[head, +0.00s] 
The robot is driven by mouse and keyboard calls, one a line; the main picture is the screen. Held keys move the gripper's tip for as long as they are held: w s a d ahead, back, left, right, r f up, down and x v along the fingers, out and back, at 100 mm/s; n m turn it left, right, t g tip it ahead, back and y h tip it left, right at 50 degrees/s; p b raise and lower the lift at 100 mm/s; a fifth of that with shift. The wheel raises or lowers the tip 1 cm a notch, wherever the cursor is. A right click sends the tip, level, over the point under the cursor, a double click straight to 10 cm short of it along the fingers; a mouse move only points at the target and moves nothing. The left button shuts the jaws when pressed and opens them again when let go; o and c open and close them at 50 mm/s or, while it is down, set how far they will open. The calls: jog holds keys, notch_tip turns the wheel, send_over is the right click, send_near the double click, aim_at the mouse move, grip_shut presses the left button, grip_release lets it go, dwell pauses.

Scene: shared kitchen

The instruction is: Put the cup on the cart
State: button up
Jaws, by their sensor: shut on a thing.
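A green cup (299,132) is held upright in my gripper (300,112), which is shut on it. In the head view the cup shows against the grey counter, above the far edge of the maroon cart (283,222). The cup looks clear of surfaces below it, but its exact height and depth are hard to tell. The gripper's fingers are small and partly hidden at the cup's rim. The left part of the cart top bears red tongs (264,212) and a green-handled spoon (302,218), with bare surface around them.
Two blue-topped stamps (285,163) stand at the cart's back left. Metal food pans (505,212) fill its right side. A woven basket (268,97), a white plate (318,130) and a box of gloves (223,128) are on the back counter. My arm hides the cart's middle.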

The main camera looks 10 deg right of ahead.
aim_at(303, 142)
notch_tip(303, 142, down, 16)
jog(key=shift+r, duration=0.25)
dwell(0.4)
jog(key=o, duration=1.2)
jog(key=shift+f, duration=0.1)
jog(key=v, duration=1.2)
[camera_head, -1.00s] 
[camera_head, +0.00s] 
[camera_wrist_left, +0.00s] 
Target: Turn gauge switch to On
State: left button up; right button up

**Work instructions:** Write the entire listing out again, word for word.

**The output:**
[head, +0.00s] 
The robot is driven by mouse and keyboard calls, one a line; the main picture is the screen. Held keys move the gripper's tip for as long as they are held: w s a d ahead, back, left, right, r f up, down and x v along the fingers, out and back, at 100 mm/s; n m turn it left, right, t g tip it ahead, back and y h tip it left, right at 50 degrees/s; p b raise and lower the lift at 100 mm/s; a fifth of that with shift. The wheel raises or lowers the tip 1 cm a notch, wherever the cursor is. A right click sends the tip, level, over the point under the cursor, a double click straight to 10 cm short of it along the fingers; a mouse move only points at the target and moves nothing. The left button shuts the jaws when pressed and opens them again when let go; o and c open and close them at 50 mm/s or, while it is down, set how far they will open. The calls: jog holds keys, notch_tip turns the wheel, send_over is the right click, send_near the double click, aim_at the mouse move, grip_shut presses the left button, grip_release lets it go, dwell pauses.

Scene: shared kitchen

The instruction is: Put the cup on the cart
State: button up
Jaws, by their sensor: shut on a thing.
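A green cup (299,132) is held upright in my gripper (300,112), which is shut on it. In the head view the cup shows against the grey counter, above the far edge of the maroon cart (283,222). The cup looks clear of surfaces below it, but its exact height and depth are hard to tell. The gripper's fingers are small and partly hidden at the cup's rim. The left part of the cart top bears red tongs (264,212) and a green-handled spoon (302,218), with bare surface around them.
Two blue-topped stamps (285,163) stand at the cart's back left. Metal food pans (505,212) fill its right side. A woven basket (268,97), a white plate (318,130) and a box of gloves (223,128) are on the back counter. My arm hides the cart's middle.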

The main camera looks 10 deg right of ahead.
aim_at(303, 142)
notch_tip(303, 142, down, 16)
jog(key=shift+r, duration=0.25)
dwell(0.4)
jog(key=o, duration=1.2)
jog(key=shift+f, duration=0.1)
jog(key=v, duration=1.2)
[camera_head, -1.00s] 
[camera_head, +0.00s] 
[camera_wrist_left, +0.00s] 
Target: Turn gauge switch to On
State: left button up; right button up

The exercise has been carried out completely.